**Data section:**
◆ ◆ ◆
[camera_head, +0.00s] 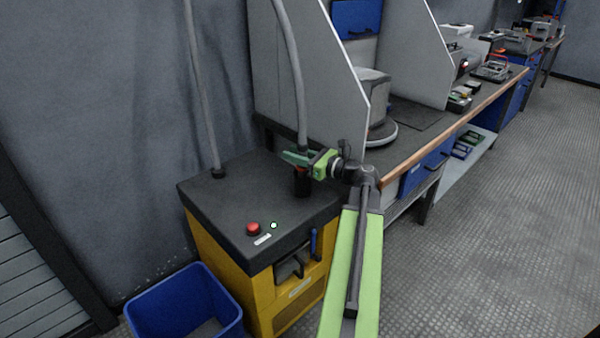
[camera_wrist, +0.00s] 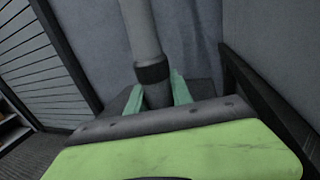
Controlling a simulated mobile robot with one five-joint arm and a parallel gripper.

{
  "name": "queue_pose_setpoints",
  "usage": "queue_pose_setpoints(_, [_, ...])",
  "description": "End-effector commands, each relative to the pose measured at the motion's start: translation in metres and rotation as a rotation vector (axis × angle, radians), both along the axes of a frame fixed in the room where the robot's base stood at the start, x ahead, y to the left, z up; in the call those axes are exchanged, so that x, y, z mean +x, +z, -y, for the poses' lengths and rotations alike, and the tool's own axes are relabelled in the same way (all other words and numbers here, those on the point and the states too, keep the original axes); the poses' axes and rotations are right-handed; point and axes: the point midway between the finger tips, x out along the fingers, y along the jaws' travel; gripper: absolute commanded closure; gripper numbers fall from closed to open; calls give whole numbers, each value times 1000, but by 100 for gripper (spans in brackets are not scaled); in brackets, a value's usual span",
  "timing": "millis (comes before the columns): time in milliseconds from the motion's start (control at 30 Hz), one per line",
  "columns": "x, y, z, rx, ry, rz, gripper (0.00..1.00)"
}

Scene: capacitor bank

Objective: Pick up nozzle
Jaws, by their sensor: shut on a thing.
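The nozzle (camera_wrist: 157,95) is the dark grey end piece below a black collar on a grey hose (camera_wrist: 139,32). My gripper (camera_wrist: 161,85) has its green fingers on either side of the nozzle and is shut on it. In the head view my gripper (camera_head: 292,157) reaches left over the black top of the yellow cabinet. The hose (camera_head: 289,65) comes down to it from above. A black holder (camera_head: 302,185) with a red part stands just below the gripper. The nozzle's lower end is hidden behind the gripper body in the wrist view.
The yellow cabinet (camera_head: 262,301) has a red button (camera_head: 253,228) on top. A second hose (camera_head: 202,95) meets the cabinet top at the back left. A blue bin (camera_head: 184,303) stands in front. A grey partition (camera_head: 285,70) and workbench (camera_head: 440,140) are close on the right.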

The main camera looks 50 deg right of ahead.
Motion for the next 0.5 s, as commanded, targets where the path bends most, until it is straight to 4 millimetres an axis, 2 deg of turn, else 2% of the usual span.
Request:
◆ ◆ ◆
**Written exercise:**
Set down all the data again exactly as above, pictures excluded.

**Result below:**
[camera_head, +0.00s] 
[camera_wrist, +0.00s] 
Controlling a simulated mobile robot with one five-joint arm and a parallel gripper.

{
  "name": "queue_pose_setpoints",
  "usage": "queue_pose_setpoints(_, [_, ...])",
  "description": "End-effector commands, each relative to the pose measured at the motion's start: translation in metres and rotation as a rotation vector (axis × angle, radians), both along the axes of a frame fixed in the room where the robot's base stood at the start, x ahead, y to the left, z up; in the call those axes are exchanged, so that x, y, z mean +x, +z, -y, for the poses' lengths and rotations alike, and the tool's own axes are relabelled in the same way (all other words and numbers here, those on the point and the states too, keep the original axes); the poses' axes and rotations are right-handed; point and axes: the point midway between the finger tips, x out along the fingers, y along the jaws' travel; gripper: absolute commanded closure; gripper numbers fall from closed to open; calls give whole numbers, each value times 1000, but by 100 for gripper (spans in brackets are not scaled); in brackets, a value's usual span",
  "timing": "millis (comes before the columns): time in milliseconds from the motion's start (control at 30 Hz), one per line",
  "columns": "x, y, z, rx, ry, rz, gripper (0.00..1.00)"
}

Scene: capacitor bank

Objective: Pick up nozzle
Jaws, by their sensor: shut on a thing.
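The nozzle (camera_wrist: 157,95) is the dark grey end piece below a black collar on a grey hose (camera_wrist: 139,32). My gripper (camera_wrist: 161,85) has its green fingers on either side of the nozzle and is shut on it. In the head view my gripper (camera_head: 292,157) reaches left over the black top of the yellow cabinet. The hose (camera_head: 289,65) comes down to it from above. A black holder (camera_head: 302,185) with a red part stands just below the gripper. The nozzle's lower end is hidden behind the gripper body in the wrist view.
The yellow cabinet (camera_head: 262,301) has a red button (camera_head: 253,228) on top. A second hose (camera_head: 202,95) meets the cabinet top at the back left. A blue bin (camera_head: 184,303) stands in front. A grey partition (camera_head: 285,70) and workbench (camera_head: 440,140) are close on the right.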

The main camera looks 50 deg right of ahead.
Motion for the next 0.5 s, as commanded, targets where the path bends most, until it is straight to 4 millimetres an axis, 2 deg of turn, else 2% of the usual span.
Request:

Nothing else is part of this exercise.